YOUR OBJECTIVE
The required output is the line that contains "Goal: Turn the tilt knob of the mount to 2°" plus every line after it in the listing below, copied exactly as it appears.
-------- SUPPLIED MATERIAL
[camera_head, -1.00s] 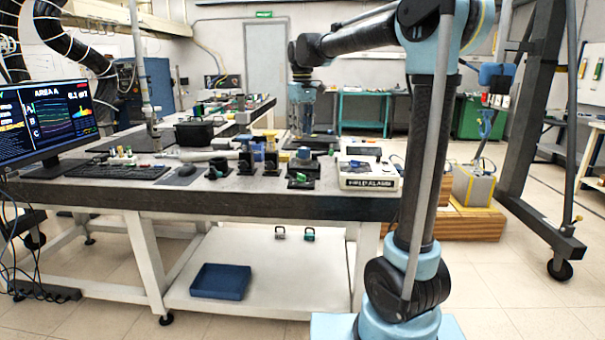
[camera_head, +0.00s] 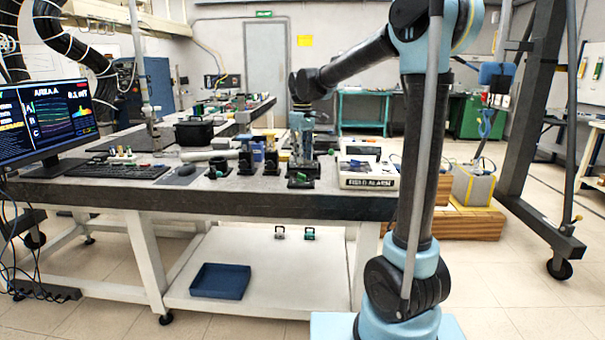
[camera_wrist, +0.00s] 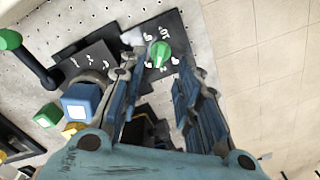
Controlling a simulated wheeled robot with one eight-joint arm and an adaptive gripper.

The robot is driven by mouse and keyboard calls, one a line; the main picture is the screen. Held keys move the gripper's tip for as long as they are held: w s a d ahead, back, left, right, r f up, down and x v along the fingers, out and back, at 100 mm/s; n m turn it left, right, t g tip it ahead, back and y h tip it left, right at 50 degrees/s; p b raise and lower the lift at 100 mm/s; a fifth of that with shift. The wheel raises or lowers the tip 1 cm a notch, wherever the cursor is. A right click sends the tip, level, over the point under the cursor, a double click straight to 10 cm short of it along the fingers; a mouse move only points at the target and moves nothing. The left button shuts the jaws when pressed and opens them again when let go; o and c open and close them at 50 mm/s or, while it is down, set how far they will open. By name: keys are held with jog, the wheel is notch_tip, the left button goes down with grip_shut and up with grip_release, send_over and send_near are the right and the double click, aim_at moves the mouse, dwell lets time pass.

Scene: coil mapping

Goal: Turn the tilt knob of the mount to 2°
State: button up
----------------
TASK SOLUTION
Goal: Turn the tilt knob of the mount to 2°
State: button up

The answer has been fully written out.